▶ **Given instruction**: For this exercise, copy out each line of the material below that includes "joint".

%%

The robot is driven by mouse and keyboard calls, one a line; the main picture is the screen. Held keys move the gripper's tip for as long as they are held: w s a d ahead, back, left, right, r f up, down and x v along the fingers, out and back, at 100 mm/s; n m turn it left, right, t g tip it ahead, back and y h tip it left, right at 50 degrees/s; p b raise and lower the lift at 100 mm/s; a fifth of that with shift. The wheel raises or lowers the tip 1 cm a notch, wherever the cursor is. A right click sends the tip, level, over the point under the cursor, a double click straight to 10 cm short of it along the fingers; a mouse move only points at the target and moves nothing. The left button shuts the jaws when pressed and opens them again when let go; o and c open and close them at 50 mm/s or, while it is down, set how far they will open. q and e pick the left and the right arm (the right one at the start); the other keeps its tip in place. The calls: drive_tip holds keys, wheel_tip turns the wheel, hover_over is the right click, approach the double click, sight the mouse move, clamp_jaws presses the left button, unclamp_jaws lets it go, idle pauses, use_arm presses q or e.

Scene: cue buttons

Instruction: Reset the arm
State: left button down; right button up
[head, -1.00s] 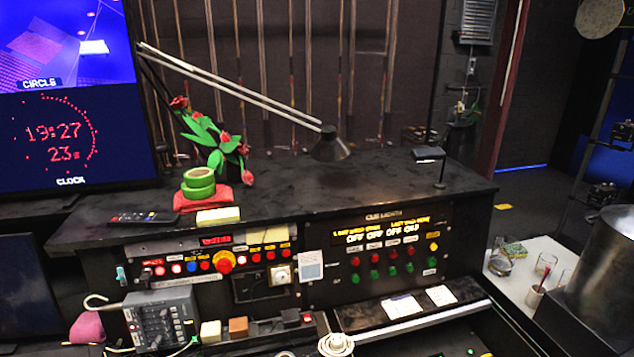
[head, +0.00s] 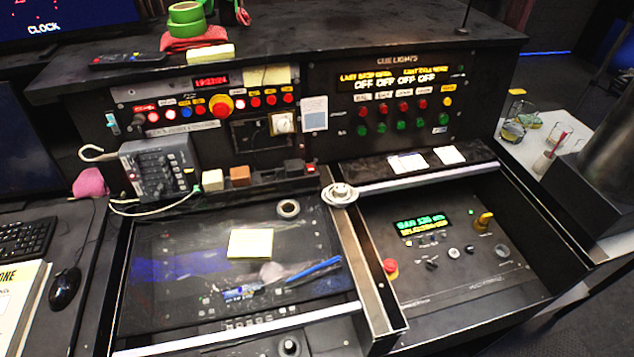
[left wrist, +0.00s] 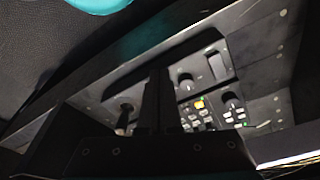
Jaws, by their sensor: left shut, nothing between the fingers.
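The black cue lights panel (head: 402,98) stands at the upper right of the desk in the head view. It has a row of red buttons above a row of green buttons, with a yellow-lit "OFF" display over them. My left gripper (left wrist: 159,75) shows only in the left wrist view. Its two black fingers are together and empty, in front of a dark panel with knobs and small lit buttons (left wrist: 203,112). I cannot tell whether the fingers touch that panel. Neither gripper is in the head view.
A grey telephone-like unit (head: 160,167) and a row of lit buttons with a large red knob (head: 220,104) are at the left. Two sloped panels lie in front, one with a yellow note (head: 250,243). A keyboard (head: 25,240) and mouse (head: 64,288) sit at far left.

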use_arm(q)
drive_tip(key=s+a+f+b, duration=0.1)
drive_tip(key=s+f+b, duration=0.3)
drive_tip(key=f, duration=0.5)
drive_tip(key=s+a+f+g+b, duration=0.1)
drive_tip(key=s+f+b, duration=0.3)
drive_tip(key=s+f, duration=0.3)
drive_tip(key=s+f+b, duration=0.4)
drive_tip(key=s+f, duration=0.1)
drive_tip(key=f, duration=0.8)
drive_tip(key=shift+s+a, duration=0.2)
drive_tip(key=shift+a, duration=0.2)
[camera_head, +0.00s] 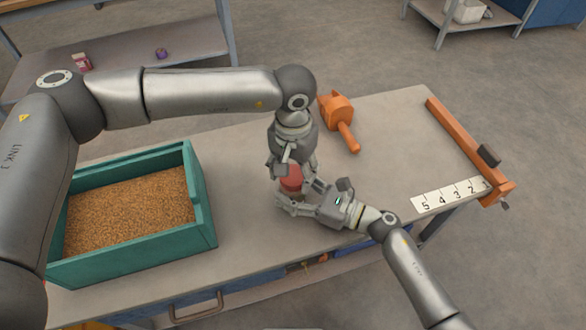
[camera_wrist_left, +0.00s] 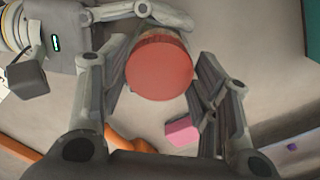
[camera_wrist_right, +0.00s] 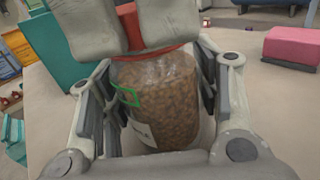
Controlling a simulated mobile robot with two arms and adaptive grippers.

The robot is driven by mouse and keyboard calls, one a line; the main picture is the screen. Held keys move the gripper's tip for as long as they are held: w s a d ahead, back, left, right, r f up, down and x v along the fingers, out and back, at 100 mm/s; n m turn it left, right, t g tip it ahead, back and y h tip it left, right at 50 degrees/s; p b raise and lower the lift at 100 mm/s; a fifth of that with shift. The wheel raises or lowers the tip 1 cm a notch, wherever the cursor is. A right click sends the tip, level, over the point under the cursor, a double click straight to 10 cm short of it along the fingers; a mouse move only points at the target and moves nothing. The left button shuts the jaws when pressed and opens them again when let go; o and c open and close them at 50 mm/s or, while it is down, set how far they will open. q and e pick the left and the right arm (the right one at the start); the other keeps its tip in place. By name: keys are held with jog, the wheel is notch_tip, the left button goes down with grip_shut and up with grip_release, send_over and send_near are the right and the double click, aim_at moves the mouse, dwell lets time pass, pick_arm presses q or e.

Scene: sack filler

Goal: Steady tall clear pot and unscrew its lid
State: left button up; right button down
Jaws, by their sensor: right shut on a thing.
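The tall clear pot (camera_wrist_right: 160,95) stands upright on the table, filled with brown pieces, with a green and white label. Its red lid (camera_wrist_left: 160,68) is on top and also shows in the head view (camera_head: 291,178). My right gripper (camera_head: 290,202) is shut on the pot's body from the front right, a finger on each side. My left gripper (camera_wrist_left: 160,85) points down from above, with its fingers on either side of the lid. It looks open, with small gaps beside the lid. In the head view the grippers hide most of the pot.
A teal box of grain (camera_head: 205,215) stands left on the table (camera_head: 385,120). An orange tool (camera_head: 338,110) lies behind the grippers. A pink block (camera_wrist_right: 292,46) is near the pot. An orange rail (camera_head: 460,140) and a numbered strip (camera_head: 445,196) are at right.

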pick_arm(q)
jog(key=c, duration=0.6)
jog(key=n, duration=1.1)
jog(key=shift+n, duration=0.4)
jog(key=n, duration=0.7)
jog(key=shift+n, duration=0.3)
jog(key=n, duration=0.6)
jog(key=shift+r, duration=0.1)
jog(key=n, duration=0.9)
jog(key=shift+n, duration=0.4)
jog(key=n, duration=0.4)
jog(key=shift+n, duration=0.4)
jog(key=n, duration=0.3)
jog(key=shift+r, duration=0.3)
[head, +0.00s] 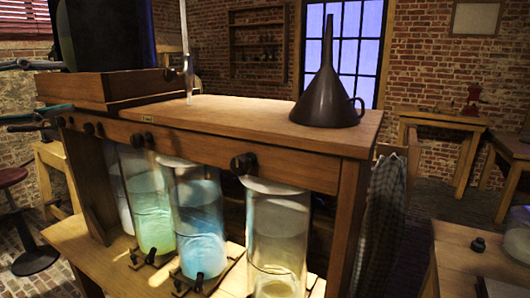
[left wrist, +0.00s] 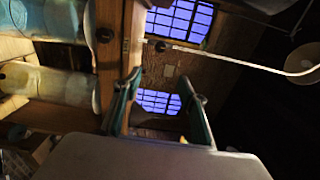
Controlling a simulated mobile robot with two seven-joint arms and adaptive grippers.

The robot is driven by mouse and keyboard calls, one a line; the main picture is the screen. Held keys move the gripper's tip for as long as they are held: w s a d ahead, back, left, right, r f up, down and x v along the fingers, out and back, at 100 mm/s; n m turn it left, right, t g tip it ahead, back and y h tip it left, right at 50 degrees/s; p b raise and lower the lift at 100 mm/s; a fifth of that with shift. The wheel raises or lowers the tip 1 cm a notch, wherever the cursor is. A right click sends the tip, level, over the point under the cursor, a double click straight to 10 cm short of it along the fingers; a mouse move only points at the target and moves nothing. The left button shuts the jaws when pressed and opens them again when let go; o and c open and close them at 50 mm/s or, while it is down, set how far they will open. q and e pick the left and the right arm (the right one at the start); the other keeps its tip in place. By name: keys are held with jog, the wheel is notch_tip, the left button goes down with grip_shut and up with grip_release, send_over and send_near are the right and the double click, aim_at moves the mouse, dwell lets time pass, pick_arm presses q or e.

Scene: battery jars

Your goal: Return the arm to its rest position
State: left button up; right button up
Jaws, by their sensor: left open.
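My left gripper (head: 58,116) shows at the left edge of the head view, beside the left end of the wooden stand (head: 250,112). In the left wrist view its two teal fingers (left wrist: 161,88) are spread apart with nothing held between them. Glass jars stand under the stand's top: one with green liquid (head: 152,205), one with blue (head: 198,225) and a paler one (head: 276,235). Another pale jar is partly hidden at the left. My right gripper is not in view.
A dark funnel (head: 327,95) stands mouth-down on the stand's top. A large dark vessel (head: 103,35) sits on a wooden box (head: 110,90), with a thin pale tube (head: 186,50) beside it. A checked cloth (head: 382,225) hangs at the right end. A stool (head: 12,178) is at left.

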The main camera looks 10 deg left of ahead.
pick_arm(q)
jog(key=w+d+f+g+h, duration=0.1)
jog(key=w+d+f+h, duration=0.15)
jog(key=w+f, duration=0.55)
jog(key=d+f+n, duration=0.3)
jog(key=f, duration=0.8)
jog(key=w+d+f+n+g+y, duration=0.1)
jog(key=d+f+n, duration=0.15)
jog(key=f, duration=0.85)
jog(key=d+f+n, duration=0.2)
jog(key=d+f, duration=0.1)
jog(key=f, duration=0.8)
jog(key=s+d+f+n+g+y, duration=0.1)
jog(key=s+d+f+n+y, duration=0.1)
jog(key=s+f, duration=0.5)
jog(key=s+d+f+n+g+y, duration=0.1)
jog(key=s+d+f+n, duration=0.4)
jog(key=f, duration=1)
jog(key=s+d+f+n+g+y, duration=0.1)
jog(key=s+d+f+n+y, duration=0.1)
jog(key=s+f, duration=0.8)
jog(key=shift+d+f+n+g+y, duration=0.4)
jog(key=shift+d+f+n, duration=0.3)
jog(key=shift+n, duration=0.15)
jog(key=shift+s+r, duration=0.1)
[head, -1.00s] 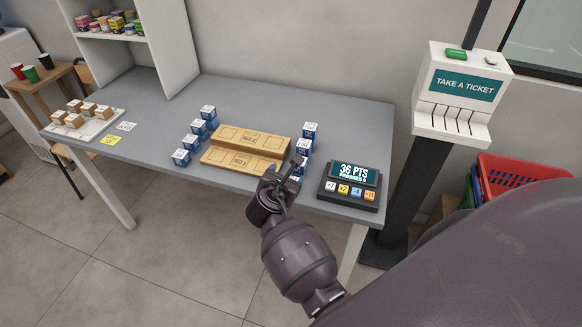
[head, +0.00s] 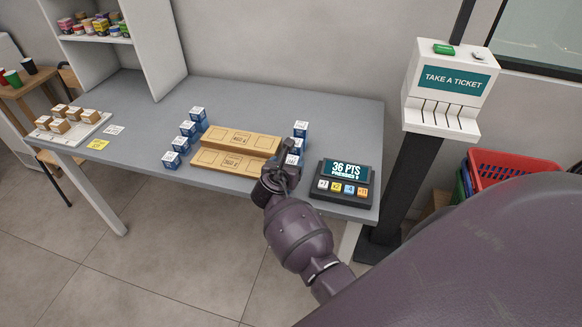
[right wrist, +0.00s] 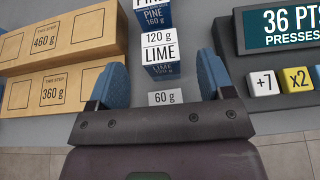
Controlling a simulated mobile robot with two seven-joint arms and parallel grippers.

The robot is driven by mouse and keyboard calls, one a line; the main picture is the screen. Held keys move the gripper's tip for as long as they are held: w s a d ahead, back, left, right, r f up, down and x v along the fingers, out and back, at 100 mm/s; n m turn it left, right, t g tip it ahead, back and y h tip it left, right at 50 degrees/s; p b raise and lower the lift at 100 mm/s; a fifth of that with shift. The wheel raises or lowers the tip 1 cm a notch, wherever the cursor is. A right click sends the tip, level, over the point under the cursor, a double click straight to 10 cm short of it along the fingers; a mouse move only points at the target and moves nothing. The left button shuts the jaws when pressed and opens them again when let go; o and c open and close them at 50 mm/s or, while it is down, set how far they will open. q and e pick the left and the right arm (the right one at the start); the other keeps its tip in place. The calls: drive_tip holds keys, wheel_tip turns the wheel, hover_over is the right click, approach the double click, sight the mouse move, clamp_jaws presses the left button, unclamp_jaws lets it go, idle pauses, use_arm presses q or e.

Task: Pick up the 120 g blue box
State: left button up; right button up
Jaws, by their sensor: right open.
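The 120 g blue box (right wrist: 162,68) has a white top reading "120 g LIME" and stands in the right wrist view just beyond my right gripper. My right gripper (right wrist: 161,75) is open, with one blue fingertip to the left of this box's near side and one to the right. Nothing is held. In the head view my right gripper (head: 284,160) is over the near end of the right-hand row of blue boxes and partly hides it. My left gripper is not in view.
The PINE 160 g box (right wrist: 153,14) stands behind the 120 g one. A white "60 g" face (right wrist: 167,97) lies between my fingers. Long tan boxes (right wrist: 50,92) are close on the left, the points display (head: 344,182) on the right. More blue boxes (head: 182,144) stand farther left.

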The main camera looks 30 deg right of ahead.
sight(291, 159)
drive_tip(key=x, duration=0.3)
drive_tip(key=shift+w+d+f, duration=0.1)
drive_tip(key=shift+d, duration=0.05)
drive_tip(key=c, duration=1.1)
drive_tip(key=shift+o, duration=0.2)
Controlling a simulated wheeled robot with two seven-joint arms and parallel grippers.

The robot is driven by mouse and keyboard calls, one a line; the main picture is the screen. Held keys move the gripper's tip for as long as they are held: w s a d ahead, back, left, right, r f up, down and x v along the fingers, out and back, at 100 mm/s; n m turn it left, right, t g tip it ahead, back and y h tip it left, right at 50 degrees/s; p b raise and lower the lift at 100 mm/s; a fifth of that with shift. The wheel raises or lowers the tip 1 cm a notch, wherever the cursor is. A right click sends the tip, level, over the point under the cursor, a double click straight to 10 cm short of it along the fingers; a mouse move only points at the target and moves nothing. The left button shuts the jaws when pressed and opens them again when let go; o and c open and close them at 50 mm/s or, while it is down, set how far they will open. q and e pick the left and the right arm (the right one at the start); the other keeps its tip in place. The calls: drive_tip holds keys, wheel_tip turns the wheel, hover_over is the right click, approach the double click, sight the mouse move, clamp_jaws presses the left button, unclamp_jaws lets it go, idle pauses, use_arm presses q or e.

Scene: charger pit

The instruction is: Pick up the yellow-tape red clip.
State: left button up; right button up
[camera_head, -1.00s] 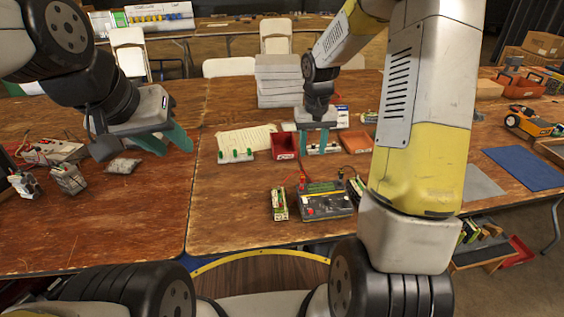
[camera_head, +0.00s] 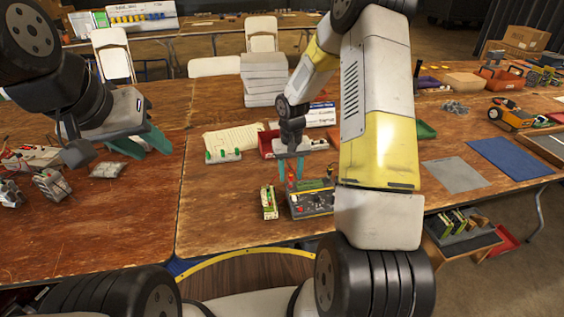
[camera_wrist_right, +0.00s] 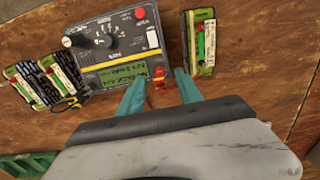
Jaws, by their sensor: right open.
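A small red clip with a yellow band (camera_wrist_right: 160,84) shows in the right wrist view, beside the lower right edge of a dark tester box (camera_wrist_right: 105,38). My right gripper (camera_wrist_right: 161,90) is open, its teal fingers pointing down on either side of the clip; I cannot tell whether they touch it. In the head view my right gripper (camera_head: 290,172) is over the back of the tester box (camera_head: 311,202), and the clip is hard to make out there. My left gripper (camera_head: 146,143) hangs over the left table with its teal fingers apart and empty.
A green-and-white battery module (camera_wrist_right: 201,40) lies right of the tester, and two more modules (camera_wrist_right: 40,82) lie left of it. A red bin (camera_head: 266,143), a white strip with green clips (camera_head: 223,155) and a blue mat (camera_head: 514,163) are on the table. Bare wood lies in front.

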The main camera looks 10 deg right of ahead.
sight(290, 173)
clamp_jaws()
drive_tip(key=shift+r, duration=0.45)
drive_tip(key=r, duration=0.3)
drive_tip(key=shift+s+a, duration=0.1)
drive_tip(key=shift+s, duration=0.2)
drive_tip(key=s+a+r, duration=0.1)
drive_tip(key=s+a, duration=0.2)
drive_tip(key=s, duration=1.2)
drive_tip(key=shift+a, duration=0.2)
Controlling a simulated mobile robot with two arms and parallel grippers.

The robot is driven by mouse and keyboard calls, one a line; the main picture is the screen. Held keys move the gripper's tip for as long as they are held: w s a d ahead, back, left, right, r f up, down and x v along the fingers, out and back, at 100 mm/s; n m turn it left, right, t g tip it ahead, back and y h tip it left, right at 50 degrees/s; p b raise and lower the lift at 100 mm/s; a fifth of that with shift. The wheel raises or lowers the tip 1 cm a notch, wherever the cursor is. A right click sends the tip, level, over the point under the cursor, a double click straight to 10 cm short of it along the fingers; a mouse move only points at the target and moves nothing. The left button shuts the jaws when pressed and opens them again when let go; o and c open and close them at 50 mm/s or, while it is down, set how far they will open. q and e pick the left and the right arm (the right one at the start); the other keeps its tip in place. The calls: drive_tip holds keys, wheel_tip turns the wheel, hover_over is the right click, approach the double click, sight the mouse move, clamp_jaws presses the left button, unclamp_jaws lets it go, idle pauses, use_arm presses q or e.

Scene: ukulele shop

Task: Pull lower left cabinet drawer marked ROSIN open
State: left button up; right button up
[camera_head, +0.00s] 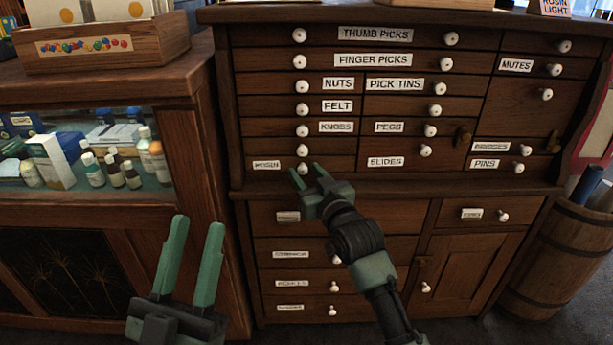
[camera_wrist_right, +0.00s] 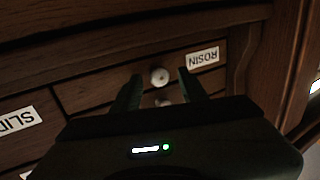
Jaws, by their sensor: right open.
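The ROSIN drawer (camera_head: 266,165) is at the lower left of the upper dark wood cabinet and looks closed. Its white label (camera_wrist_right: 203,57) reads upside down in the right wrist view. Its round white knob (camera_wrist_right: 159,76) shows there between the fingertips of my right gripper (camera_wrist_right: 160,84), which is open. In the head view my right gripper (camera_head: 306,170) is in front of this knob (camera_head: 303,167). I cannot tell whether the fingers touch it. My left gripper (camera_head: 198,222) is open and empty, low in front of the glass display case.
The SLIDES drawer (camera_head: 430,165) is to the right, and the KNOBS drawer (camera_head: 270,127) is above. A ledge (camera_head: 400,187) juts out just below the ROSIN row. A glass display case (camera_head: 60,215) stands at left, a wooden barrel (camera_head: 548,265) at right.

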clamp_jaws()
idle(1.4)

%%

▶ **Output of the exercise**:
Controlling a simulated mobile robot with two seven-joint arms and adaptive grippers.
Controlling a simulated mobile robot with two seven-joint arms and parallel grippers.
Controlling a simulated wheeled robot with two seven-joint arms and parallel grippers.

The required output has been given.